Rainer sieht einen LKW kommen, springt mit unserer Dolmetscherin Dascha, die wir Gott sei Dank noch nicht „ausgesetzt“ hatten, zum LKW und stoppt diesen bei voller Fahrt – wild gestikulierend, dass bei uns etwas defekt sei und wir nicht zum Kaffee einladen wollten.

Der Fahrer hält und lässt sich von Dascha den Schaden erklären. Er wechselt seine Fahrrichtung und fährt für uns - quer-Steppe – bis zu unserem Fahrzeug, steigt aus und besieht sich den Schaden. Ein richtiger mongolischer Truckdriver steht da vor uns: körperschwer und sehr dominat. Ein zweiter LKW kommt hinzu. Die beiden Fahrer diskutieren, dass wir so nicht die nächsten 134km bis Khovd fahren können und dirigieren ihre Söhne das Werkzeug aus deren LKWs zu holen. Die monglischen LKWs scheinen fahrende Werkstätten zu sein.
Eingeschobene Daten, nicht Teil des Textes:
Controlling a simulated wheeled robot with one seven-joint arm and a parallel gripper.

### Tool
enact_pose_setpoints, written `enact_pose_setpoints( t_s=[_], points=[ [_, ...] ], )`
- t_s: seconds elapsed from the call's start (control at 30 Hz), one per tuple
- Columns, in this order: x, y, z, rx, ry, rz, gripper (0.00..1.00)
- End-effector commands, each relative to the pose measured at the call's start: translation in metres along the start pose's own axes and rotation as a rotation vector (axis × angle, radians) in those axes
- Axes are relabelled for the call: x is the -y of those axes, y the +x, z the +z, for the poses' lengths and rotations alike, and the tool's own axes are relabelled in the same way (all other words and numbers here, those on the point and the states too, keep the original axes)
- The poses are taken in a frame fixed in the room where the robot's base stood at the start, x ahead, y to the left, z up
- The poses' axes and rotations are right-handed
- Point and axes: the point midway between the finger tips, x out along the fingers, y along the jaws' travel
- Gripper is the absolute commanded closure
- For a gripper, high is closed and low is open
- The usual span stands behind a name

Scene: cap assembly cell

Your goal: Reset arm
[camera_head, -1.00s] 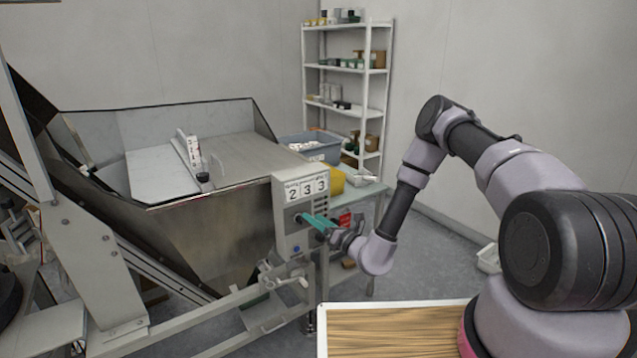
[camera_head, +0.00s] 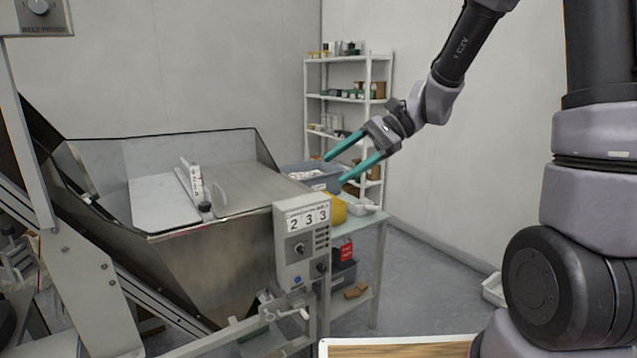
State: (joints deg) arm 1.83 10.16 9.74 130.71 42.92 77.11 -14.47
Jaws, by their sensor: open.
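My gripper (camera_head: 345,170) is raised in the middle right of the view. Its two teal fingers are spread apart with nothing between them, pointing left and down. It appears in front of the shelf and above the control box (camera_head: 303,240) marked 2 3 3, apart from the box. The box's knobs and blue button are in plain view. My arm rises from the lower right, and its upper part runs out of the top of the picture.
A metal hopper (camera_head: 215,255) fills the left. Behind the box, a green-topped table (camera_head: 365,222) carries a yellow bin (camera_head: 358,206) and a grey crate (camera_head: 318,177). A white shelf (camera_head: 312,95) stands at the back. A wooden board (camera_head: 400,350) is at the bottom. Floor shows at the right.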

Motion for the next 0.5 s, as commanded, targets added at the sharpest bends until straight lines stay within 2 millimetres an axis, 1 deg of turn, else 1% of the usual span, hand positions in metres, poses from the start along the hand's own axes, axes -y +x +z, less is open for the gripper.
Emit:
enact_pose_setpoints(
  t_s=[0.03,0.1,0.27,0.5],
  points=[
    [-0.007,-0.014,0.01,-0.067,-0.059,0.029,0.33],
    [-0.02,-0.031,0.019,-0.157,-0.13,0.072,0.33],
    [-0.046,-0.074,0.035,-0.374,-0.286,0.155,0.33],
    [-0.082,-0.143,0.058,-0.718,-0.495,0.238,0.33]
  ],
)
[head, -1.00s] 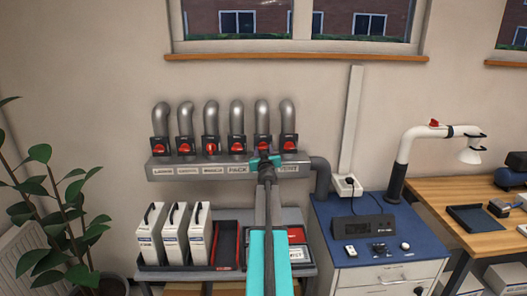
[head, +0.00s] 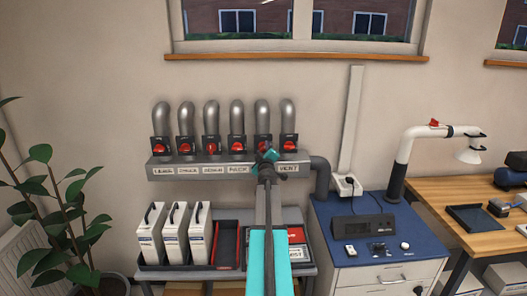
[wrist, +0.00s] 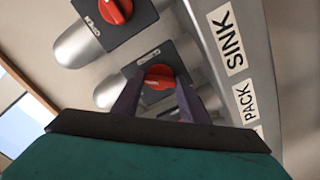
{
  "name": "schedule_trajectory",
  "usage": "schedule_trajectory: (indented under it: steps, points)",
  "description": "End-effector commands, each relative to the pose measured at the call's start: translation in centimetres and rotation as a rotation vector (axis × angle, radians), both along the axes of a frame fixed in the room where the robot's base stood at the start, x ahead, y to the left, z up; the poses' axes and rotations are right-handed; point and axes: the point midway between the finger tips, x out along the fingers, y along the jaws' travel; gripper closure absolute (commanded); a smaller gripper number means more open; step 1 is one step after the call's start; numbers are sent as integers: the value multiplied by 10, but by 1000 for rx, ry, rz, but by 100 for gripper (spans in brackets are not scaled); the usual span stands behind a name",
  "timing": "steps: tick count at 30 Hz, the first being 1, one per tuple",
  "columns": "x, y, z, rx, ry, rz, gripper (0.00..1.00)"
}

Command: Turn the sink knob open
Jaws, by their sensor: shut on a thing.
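The sink knob (wrist: 159,77) is red and sits on a dark square plate, level with the SINK label (wrist: 232,45) on the grey manifold. In the wrist view the two dark fingers of my gripper (wrist: 160,90) stand either side of this knob and are shut on it. In the head view my gripper (head: 267,158) is at the fifth valve from the left, tilted, and covers the SINK label. The knob's top (head: 262,141) shows above it. The knob's exact angle is hard to read.
The neighbouring vent knob (head: 289,142) is close on the right and the pack knob (head: 236,142) on the left. A blue-topped cabinet (head: 375,215) is at the right.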

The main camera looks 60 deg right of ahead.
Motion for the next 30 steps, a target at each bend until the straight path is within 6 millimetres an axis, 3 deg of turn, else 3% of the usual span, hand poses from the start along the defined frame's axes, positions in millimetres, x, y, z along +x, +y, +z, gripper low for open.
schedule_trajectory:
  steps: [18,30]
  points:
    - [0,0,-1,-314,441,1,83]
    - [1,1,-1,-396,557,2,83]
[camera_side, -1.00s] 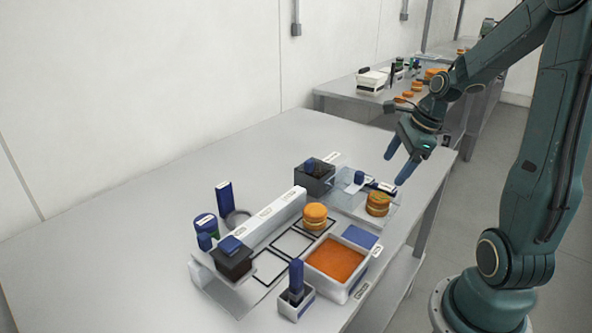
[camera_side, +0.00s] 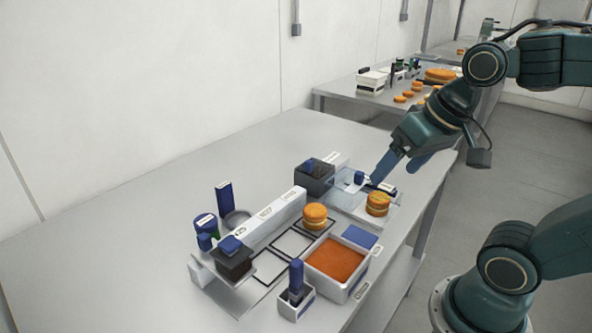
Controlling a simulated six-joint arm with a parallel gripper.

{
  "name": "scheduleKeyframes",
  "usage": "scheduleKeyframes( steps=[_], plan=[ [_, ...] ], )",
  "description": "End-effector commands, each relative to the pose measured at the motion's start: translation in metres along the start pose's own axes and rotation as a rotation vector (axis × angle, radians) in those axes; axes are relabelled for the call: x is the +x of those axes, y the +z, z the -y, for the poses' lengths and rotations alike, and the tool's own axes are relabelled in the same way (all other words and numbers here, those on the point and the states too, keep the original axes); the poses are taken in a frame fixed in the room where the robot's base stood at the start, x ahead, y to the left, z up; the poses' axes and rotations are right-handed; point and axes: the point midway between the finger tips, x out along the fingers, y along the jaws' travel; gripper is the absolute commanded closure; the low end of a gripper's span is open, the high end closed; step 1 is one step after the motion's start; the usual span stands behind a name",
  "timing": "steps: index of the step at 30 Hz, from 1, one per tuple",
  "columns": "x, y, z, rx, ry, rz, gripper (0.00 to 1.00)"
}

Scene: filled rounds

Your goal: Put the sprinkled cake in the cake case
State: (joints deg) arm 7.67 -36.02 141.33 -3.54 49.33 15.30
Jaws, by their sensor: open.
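Two round orange layered cakes show. One cake (camera_side: 315,216) sits on a black-outlined square in the middle of the station. The other cake (camera_side: 377,205) sits on a pale plate at the right; sprinkles are too small to make out for certain on either. A clear box (camera_side: 343,190), which looks like the cake case, stands behind and left of the right cake, with a blue knob (camera_side: 359,177) at its far side. My gripper (camera_side: 392,176) is open, its blue fingers slanting down to the left close to the knob; contact cannot be told.
A white tray of orange filling (camera_side: 337,262) and a small white holder with a blue-handled tool (camera_side: 296,293) stand in front. A labelled white rail (camera_side: 265,228) and dark boxes (camera_side: 314,178) stand at the left and back. The table's left side is clear.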

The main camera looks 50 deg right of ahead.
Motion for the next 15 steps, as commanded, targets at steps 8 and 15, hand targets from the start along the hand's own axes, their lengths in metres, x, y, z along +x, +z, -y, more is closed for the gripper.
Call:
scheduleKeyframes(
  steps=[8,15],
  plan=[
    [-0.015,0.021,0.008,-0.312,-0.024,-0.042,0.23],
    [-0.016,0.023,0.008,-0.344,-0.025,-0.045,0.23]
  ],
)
MANni wird voll in die verantwortlichen Hände der Trucker übergeben. Diese zerlegen in der Steppe das komplette Federpacket, drehen die defekten Teile und verbinden das Ganze mit Schlauchgummi und fixeren abschließend mit Draht. Die Mädchen kochen Tee  und verteilen Kekse. Drei Stunden Arbeit und das Federpacket ist für eine Notüberführung in die nächste Stadt fahrbereit gemacht.  Wir sind völlig platt von dieser Hilfsbereitschaft. Am Ende möchten die Helfer kein Geld.  Der Truckdriver  Vater erbittet lediglich ein Geschenk für seinen Sohn. Alle werden von uns  reichlich beschenkt. Wir sind sehr gerührt von dieser Begegnung und dieser Hilfsbereitschaft. Es wurde geholfen ohne Frage nach Geld, ohne die verlorene Zeit in Rechnung zu stellen, einfach nur weil wir Hilfe brauchten. Wir sind unglaublich dankbar und sind von dieser Hilfe überwältigt. Wir hätten uns nicht zu helfen gewusst. Ich wäre wahrscheinlich bis zum endgültigen Federbruch weitergefahren um Khovd  zu erreichen. Bei den Straßen, die uns bis dahin noch erwarten sollten wäre das aber unmöglich gewesen.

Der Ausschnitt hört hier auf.